O plano surpreende positivamente com seu compromisso expresso de ampliar e qualificar a inclusão e a participação de mulheres brasileiras em iniciativas de promoção e consolidação da paz. Trata-se de uma iniciativa fundamental que abre espaço para a maior representatividade de mulheres nas áreas de política externa e defesa, tradicionalmente dominadas por homens. Mas para que o documento traga os resultados esperados alguns desafios para a sua operacionalização precisam ser superados.
Especificamente no tocante ao aumento da participação das mulheres nas forças armadas, na polícia e na diplomacia, é notória a ausência de reflexão não apenas sobre os gargalos de entrada e de retenção nas carreiras relacionadas à paz e à segurança como também em questões de paridade salarial e condições laborais, incluindo abuso sexual e moral. O documento também é impreciso com relação às medidas de apoio à família a serem avançadas para facilitar o exercício dessas funções, como licença maternidade e creches.

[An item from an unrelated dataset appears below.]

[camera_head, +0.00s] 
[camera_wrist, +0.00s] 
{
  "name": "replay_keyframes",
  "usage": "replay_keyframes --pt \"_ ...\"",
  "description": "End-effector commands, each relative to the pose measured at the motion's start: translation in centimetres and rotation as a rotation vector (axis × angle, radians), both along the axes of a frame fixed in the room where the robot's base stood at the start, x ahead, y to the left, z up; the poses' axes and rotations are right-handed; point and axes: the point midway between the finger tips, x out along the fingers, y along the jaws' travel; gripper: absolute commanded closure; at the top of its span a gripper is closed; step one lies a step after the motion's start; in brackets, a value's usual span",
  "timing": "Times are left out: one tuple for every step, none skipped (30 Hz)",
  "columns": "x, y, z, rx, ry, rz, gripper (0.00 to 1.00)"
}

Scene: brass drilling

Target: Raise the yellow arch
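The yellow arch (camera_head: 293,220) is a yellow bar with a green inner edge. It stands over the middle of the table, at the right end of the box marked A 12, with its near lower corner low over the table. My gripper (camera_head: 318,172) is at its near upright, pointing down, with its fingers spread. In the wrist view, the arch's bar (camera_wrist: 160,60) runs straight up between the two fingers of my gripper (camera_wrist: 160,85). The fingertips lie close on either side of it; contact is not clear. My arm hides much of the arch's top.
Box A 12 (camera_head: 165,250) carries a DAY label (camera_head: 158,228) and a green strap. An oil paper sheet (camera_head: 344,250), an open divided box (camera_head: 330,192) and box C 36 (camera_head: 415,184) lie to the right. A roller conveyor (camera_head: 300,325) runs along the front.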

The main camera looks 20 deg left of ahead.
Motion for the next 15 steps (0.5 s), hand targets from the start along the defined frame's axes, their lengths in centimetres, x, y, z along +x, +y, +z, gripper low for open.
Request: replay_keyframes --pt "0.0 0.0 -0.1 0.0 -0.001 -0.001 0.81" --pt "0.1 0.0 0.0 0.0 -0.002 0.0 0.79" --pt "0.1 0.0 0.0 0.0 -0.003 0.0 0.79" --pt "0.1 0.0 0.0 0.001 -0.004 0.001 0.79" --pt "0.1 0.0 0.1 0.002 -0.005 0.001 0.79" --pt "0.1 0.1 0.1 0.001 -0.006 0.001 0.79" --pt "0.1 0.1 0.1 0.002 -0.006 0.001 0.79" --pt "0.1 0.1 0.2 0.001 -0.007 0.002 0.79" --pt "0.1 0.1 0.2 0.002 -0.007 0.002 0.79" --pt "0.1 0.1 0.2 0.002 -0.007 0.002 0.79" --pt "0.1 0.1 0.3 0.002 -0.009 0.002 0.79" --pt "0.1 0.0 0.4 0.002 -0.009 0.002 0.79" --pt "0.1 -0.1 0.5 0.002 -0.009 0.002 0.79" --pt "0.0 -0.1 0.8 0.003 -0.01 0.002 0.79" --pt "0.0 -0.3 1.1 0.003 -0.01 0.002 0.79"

O PNA poderia se beneficiar ainda de uma abordagem interseccional que considere a sobreposição do gênero com outras categorias identitárias como raça, classe e sexualidade. O reconhecimento da realidade plural e bastante diversa das mulheres brasileiras negras, indígenas e de origem rural ajudaria a combater invisibilidades e hierarquias, conferindo ao documento maior potencial para a promoção de uma sociedade mais justa e igualitária. Para além do alcance do equilíbrio perfeito entre homens e mulheres em determinados espaços, as políticas de transversalização de gênero devem considerar quais são os grupos de mulheres que estão sendo beneficiadas e quais podem estar sendo potencialmente excluídas ou silenciadas nos programas e políticas de gênero.

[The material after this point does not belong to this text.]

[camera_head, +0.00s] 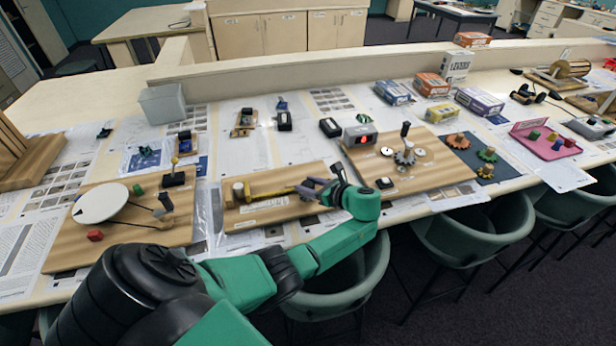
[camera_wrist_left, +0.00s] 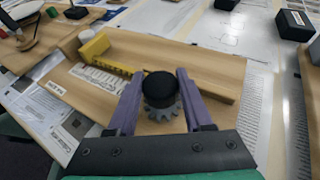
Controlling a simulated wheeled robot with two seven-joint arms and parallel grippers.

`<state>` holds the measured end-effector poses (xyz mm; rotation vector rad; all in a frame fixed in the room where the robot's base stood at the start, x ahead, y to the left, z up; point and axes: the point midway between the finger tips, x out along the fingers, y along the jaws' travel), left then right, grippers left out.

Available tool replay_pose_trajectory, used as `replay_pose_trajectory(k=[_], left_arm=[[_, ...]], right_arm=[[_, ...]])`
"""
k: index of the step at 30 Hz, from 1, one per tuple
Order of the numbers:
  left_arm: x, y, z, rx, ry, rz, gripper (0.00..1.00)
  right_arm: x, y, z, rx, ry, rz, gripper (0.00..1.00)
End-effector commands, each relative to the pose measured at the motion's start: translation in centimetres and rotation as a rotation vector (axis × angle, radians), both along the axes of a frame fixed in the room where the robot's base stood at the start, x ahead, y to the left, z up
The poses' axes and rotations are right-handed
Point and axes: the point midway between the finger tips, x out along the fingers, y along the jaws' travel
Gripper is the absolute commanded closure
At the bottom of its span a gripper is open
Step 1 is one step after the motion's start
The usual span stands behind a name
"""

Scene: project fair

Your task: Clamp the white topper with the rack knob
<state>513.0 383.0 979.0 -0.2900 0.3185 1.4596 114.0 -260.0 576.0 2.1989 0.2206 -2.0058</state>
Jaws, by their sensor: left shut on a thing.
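The rack board (camera_head: 275,209) is a wooden plate on the long table, and a yellow toothed rack (camera_wrist_left: 112,62) lies along it. The white topper (camera_head: 238,190) stands at the board's left end, beside the rack's yellow end piece; it also shows in the left wrist view (camera_wrist_left: 68,46). Whether the end piece touches it is hard to tell. The black rack knob (camera_wrist_left: 160,86) sits above a grey gear (camera_wrist_left: 161,112) at the rack's other end. My left gripper (camera_head: 312,188) is shut on the knob, one purple finger on each side. My right gripper is out of view.
A board with a white disc (camera_head: 100,202) stands left of the rack board. A board with a grey box (camera_head: 360,135) and gears is close on the right. Several small boxes stand behind, and green chairs (camera_head: 335,280) line the table's front.

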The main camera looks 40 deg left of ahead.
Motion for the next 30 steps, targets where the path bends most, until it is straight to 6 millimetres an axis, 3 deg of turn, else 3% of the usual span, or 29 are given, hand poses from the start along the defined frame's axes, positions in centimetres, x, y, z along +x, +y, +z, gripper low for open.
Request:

Com vigência de dois anos, o iminente processo de revisão do PNA é uma oportunidade para que o Brasil supere esses desafios e apresente um discurso de gênero relevante e condizente com as transformações nacionais e internacionais em curso. Esse processo depende da efetiva e ampla inclusão da sociedade civil nacional e da sensibilidade às demandas e particularidades locais e regionais.
Atualmente, a existência do PNA e o seu aprimoramento estão ameaçados em um contexto de restrições orçamentárias, desmembramento e fechamento de órgãos políticos e de acirradas tensões partidárias. No Brasil, cresce a sensação de intolerância a opiniões políticas diversas e a polarização em torno de normativas internacionais consagradas, como igualdade de gênero e proteção dos direitos humanos, ora contestadas como doutrinação ideológica. Em meio aos recentes ataques contra os pilares da agenda de direitos humanos e sociais, faltam vozes dispostas a pensar e defender estratégias concretas para a efetivação do PNA e o avanço da agenda sobre “mulheres, paz e segurança”. As pequenas conquistas estão sendo gradualmente silenciadas pelas controvérsias em torno da construção de políticas, indo na contramão da igualdade de gênero e respeito pela vida humana.
O PNA, enquanto política pública, tem o potencial de contribuir com a institucionalização dessa agenda, criando um novo patamar de diálogo com as instituições-chave do governo brasileiro diretamente comprometidas com esse documento[1] e ampliando os recursos materiais e simbólicos para os defensores dessa causa atuarem em âmbito doméstico. A pluralidade de políticas, perspectivas e ações é crucial na busca de uma abordagem integrada em defesa dos direitos das mulheres, pautada pelo reconhecimento de oportunidades iguais e respeito à dignidade.
*Paula Drumond é professora do Instituto de Relações Internacionais da PUC-Rio e Pesquisadora do Global South Unit for Mediation (GSUM); e Tamya Rebelo é doutora em Relações Internacionais pelo IRI-USP e atualmente professora dos cursos de Relações Internacionais do Centro Universitário Belas Artes de São Paulo e do Centro Universitário Senac.
[1] Ministério das Relações Exteriores, Ministério da Defesa, Ministérios da Justiça e Segurança Pública e dos Direitos Humanos.